Born in Tennessee 34 years ago, Peebles lived in China from the age of two, where his father established a management training school in the early days of Deng Xiaoping’s open-door policy, which opened the communist country to western businesses and investment. “Living in China then was very different to now,” explains Peebles as we stand in the corridor of his office searching for a couple of chairs to sit on. “There was absolutely no western influence. Back then you couldn’t direct-dial anywhere outside of China, even if you were lucky enough to have a phone.”
As China modernised, more western workers arrived, and Peebles Sr diversified into operating international schools for the children of foreign workers. “During the summer holidays I would teach English to kids, graduates and other adults. It turned out to be a great experience in terms of what we do now at Administrate. “I realised in addition to teaching in class there was an entire administrative process that went with the job — planning, content management, marking, reports. Our work at Administrate is to help businesses make those training processes simpler.”
Administrate provides software training platforms used by blue-chip clients such as PwC and York University to enable them to manage online teaching programmes. The global market for learning management systems (LMS) is forecast to be worth about ￡14.5bn in the next six years, up from ￡4bn last year. Administrate is positioning itself to get a slice of that growth. In the past two years it has opened offices in America, its largest market, and Lebanon, which services the fast-expanding LMS sector in the Middle East.
Peebles arrived at Administrate in 2012. After returning from China he was working for health tech firm Sentry Data Systems in Florida. He travelled to Scotland on a work trip — “I think my family originated in Peebles, so I wanted to visit” — and at the same time was offered a job at Administrate, becoming chief executive in the same year. As Peebles rolls off Administrate’s achievements — including its recent tie-up with CloudShare, one of Silicon Valley’s fastest-growing cloud-based tech firms — he has already anticipated my next question. “You want to know when we’re going to show a profit, right?” Investors too, I suggest. Tech start-ups have a habit of burning bright, burning money, and burning out.
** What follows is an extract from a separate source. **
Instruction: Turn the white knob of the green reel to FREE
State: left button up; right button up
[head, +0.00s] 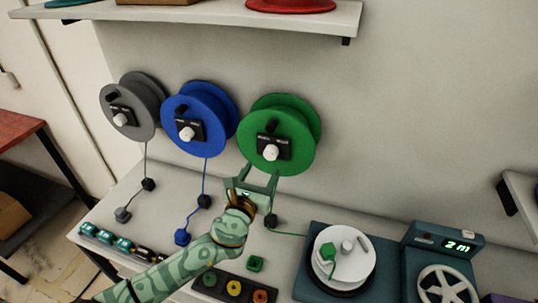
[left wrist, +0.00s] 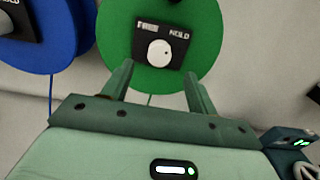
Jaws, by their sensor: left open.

It’s a particularly pertinent question since, soon after Peebles took the reins at Administrate, he slashed staff working hours at the business by 20% with the introduction of a four-day week.
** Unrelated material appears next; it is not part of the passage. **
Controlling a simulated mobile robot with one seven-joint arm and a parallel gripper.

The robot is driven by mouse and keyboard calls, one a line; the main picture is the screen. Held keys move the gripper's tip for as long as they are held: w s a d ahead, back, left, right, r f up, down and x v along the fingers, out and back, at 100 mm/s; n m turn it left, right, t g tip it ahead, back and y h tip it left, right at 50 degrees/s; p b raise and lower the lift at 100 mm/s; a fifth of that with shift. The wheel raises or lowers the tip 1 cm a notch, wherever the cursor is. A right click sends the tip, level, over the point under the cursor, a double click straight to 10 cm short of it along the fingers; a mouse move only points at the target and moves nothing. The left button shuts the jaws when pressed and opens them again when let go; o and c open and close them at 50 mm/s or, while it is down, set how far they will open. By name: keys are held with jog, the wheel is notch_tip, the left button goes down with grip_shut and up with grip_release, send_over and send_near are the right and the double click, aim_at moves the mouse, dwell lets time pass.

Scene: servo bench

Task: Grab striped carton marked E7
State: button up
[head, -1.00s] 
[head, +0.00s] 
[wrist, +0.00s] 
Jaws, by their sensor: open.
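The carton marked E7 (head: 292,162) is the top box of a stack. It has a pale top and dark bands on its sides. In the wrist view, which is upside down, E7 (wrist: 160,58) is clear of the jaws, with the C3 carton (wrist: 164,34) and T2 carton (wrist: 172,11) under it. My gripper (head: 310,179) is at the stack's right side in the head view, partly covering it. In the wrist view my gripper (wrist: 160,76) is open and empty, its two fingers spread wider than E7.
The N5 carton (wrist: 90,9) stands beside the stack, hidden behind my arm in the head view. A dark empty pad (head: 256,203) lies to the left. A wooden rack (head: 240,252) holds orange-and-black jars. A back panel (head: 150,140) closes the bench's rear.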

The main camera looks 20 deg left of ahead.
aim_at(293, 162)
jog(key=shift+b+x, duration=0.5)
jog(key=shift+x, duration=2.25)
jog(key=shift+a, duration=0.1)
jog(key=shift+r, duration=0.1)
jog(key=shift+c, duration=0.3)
Before explaining the logic behind the move to a 32-hour week, Peebles takes on the question about investment and profit head on. “It doesn’t feel comfortable when you are continually spending money, not for any business, and investors want to see a return,” he says. “But the investment is unlocking larger customers and generating value, and our investors see that. We’re conservative in money terms, and we’re efficient. But the good news is we’re looking at 2019 for a profit. We have good investors and we are totally transparent with them.” And investors are clearly happy. One told me: “We rate John very highly. We see where the company is going, and all the metrics are in the right direction.” It’s also why investors were “totally supportive” of Peebles’s decision to put the company on a four-day working week, a move that was again inspired by his time in China. “China had a six-day week when I was a kid in a bid to catch up with the West. It was great. On a Saturday you could go to an amusement park and get on every ride — no queues — because no one else was there. When the Chinese government cut the working week down to five days in the mid-Nineties, productivity didn’t suffer at all — it shot up,” Peebles says.
“People in my experience are self-motivated and like to work hard, and can be just as productive over four days as five. Time off is good for productivity. China proved it, and as a company we’re hopefully proving it, too.”